As enterprises experiment with AI at scale and startups race to build India-first models, the Union Budget 2026 is being keenly watched for signals on whether the government is ready to back this adoption with hard infrastructure, funding and long-term policy support.
Industry leaders argue that the next phase of India’s AI journey hinges on compute, capital and capability. “Building India’s AI capacity will depend on new investments and incentives,” says Jaspreet Bindra, co-founder of AI&Beyond. He points to the urgent need to scale data centres and cloud infrastructure to meet surging demand from AI-led applications. Bindra bats for a second phase of the IndiaAI Mission with a higher outlay, expanded grants for infrastructure, new centres of excellence and sector-specific AI challenges.

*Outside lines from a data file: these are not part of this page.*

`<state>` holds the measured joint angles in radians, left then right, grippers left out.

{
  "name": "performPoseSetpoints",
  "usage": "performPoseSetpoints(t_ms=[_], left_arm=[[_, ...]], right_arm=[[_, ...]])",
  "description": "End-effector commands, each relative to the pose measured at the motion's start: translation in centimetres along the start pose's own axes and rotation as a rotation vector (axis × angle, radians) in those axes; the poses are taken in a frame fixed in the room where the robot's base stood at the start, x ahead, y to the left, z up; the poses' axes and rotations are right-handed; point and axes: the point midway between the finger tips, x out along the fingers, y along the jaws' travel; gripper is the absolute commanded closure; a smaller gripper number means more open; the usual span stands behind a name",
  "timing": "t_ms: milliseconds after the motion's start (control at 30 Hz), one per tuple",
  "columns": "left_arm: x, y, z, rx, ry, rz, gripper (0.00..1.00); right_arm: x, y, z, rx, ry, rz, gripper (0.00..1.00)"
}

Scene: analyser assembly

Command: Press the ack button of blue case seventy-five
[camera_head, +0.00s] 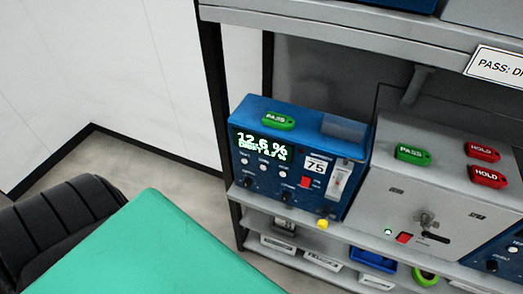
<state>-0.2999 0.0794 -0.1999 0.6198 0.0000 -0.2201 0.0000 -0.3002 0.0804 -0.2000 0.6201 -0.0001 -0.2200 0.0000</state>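The blue case (358,128) stands on a shelf at the centre, with a white label (316,165) reading 75 on its front. Its lit display (262,147) shows 12.6 % with a smaller line below. A row of small pale buttons (263,168) sits under the display; their captions are too small to read, so I cannot tell which is ack. Dark knobs (286,197) are below them, and a red switch (305,182) is to the right. A green PASS tag (278,121) lies on top. Neither of my grippers is in view.
A grey case (385,200) with PASS and HOLD tags stands right of the blue case. A yellow object (322,224) is at the shelf's front edge. A lower shelf holds small bins (372,260). A teal surface (150,250) and black ribbed object (60,225) fill the lower left.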

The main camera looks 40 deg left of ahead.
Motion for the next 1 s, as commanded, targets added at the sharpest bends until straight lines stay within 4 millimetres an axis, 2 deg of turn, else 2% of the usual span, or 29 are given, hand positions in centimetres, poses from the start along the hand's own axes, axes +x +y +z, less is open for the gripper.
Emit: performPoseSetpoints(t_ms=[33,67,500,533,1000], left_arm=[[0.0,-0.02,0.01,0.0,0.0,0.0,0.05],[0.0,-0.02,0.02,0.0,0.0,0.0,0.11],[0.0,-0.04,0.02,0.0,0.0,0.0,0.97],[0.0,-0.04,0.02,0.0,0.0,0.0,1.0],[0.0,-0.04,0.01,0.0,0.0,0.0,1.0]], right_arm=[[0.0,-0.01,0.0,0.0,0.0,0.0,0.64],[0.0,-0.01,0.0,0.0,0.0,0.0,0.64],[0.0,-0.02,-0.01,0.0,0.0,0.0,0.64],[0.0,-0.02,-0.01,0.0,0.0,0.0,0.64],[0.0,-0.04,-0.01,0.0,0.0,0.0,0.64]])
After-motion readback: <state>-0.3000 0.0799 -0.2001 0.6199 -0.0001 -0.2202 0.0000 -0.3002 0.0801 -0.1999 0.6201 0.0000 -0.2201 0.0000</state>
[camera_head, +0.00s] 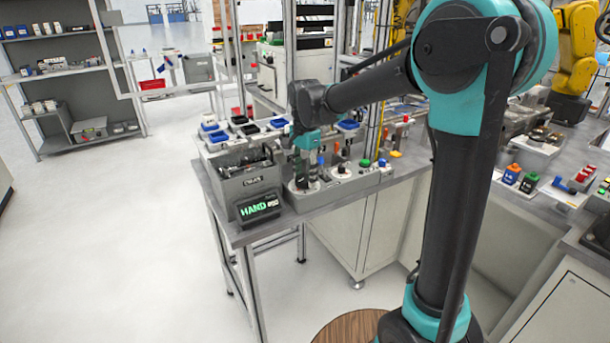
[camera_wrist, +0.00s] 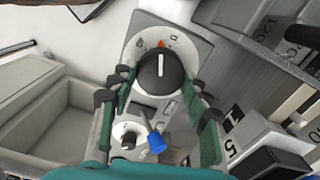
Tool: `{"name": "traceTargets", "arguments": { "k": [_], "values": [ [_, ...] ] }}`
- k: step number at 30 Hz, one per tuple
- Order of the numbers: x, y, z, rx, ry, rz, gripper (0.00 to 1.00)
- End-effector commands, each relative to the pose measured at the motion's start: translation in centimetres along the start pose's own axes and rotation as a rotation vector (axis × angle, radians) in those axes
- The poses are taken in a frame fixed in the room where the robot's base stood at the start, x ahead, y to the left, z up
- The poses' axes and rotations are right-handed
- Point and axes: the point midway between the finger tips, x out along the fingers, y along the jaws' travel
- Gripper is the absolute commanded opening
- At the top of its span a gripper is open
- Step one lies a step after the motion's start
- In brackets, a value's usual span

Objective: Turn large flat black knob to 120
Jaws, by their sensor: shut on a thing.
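The large flat black knob (camera_wrist: 161,78) sits on a round white dial plate (camera_wrist: 137,50) in the wrist view. Its white pointer line points up in the picture, close to a red mark on the dial. My gripper (camera_wrist: 160,86) has one green-padded finger on each side of the knob and is shut on it. In the head view my gripper (camera_head: 307,166) reaches down onto the grey control box (camera_head: 345,186) at the table's front. There the fingers and arm mostly hide the knob. The dial's printed marks are too small to read surely.
A smaller black knob (camera_wrist: 129,137) and a blue-tipped lever (camera_wrist: 156,143) lie close below the large knob. A grey box with a green HAND display (camera_head: 260,207) stands left of the control box. Red, blue and green controls (camera_head: 365,163) stand to the right.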

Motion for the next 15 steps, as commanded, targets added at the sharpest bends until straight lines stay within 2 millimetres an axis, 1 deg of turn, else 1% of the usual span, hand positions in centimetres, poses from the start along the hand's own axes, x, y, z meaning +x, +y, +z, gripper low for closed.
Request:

A key ask is a national Compute Credit programme that would allow startups, researchers and labs to access subsidised GPU and cloud hours on India-based platforms. “Funds should also be allocated to build and operate large shared AI compute centres,” Bindra adds, alongside enhanced R&D support through tax credits, direct grants and deep-tech seed or matching funds. Continued backing for IndiaAI Foundation Models, open-source AI initiatives and global research collaborations is also critical, he says, as is earmarked funding for AI use cases in public health, agriculture, education and smart cities. Extending the PLI scheme to emerging areas such as AI, space and robotics could further catalyse private investment.
From an infrastructure lens, Deepak Kedia, CFO of Mastek Group, expects Budget 2026 to put a sharp focus on data centres. “Recognising data centres as essential national infrastructure like roads or airports could significantly speed up approvals and investments,” he says. Assured access to competitively priced green power, faster clearances for captive and renewable-linked capacity, and dedicated power corridors are seen as crucial to sustaining AI-led growth.
Tax and regulatory clarity are equally important. Time-bound tax holidays linked to capacity creation and sustainability targets, smoother GST input credit on capital assets, and customs duty relief on AI infrastructure imports could make India more attractive for global investors, Kedia notes. Clearer guidance on data localisation and tighter implementation of DPDP rules may also unlock stalled investments.
Both experts converge on talent as the missing link. From project-based AI learning and apprenticeships to large-scale AI literacy programmes for youth and enterprises—possibly through an expanded Yuva.ai—Budget 2026 has an opportunity to turn India’s massive AI user base into a globally competitive AI-building ecosystem.